Baughman, who cited the Hatfill case in Troy Publishing’s petition to the Supreme Court, also said the label one attaches to this type of journalism does not matter.

“There’s a couple of different ways you can look at it, but it all leads you to the same place, which is if you have accurate reporting of an event that is true, it ought to be protected under a whole line of cases . . . that say that true speech is protected,” Baughman said. “Another way to look at it is, these are not statements we are asserting as our own statements of fact. The implication a reasonable reader would draw is that we are reporting what happened, not espousing or concurring in the charges.

“I think whatever label you use, it’s protected under the First Amendment,” he said.

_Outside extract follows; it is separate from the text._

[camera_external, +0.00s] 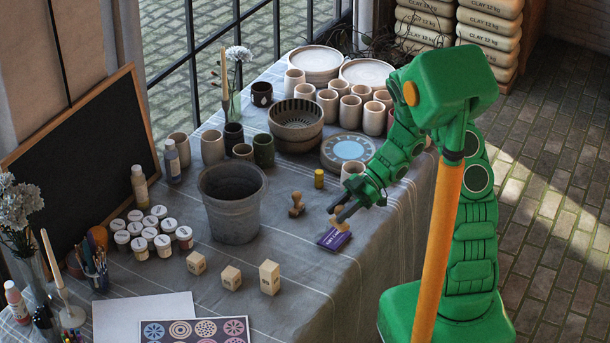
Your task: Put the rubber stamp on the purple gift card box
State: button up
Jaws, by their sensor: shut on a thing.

Some observers believe the Court deliberately has chosen not to disturb longstanding libel doctrines, according to Mauro. “Libel has been pretty settled law for the last decade or so,” he said. “I think a lot of people who follow these things have gotten the general feeling that the Court has a lot of other fish to fry.”

Norton’s and Wolfe’s briefs in the case are due Feb. 23, after which Troy Publishing will have time to reply. A decision on whether to accept the case is unlikely before March and the Court stops hearing cases from this term in April, so if it accepts Troy Publishing, oral arguments likely would not be scheduled until November, Mauro said.

Even if the Court declines to hear Troy Publishing, Abrams predicted that it will address the neutral reportage question within the next few years.

“It’s a very interesting issue, and it’s the sort of issue that interests the Court,” he said. “I think regardless of the view of the Court or of the public about the press, the question raised by the neutral reportage doctrine, and the consequences of not having it, are real enough so that I think the Court will at some point, reasonably soon, be interested enough to take it.”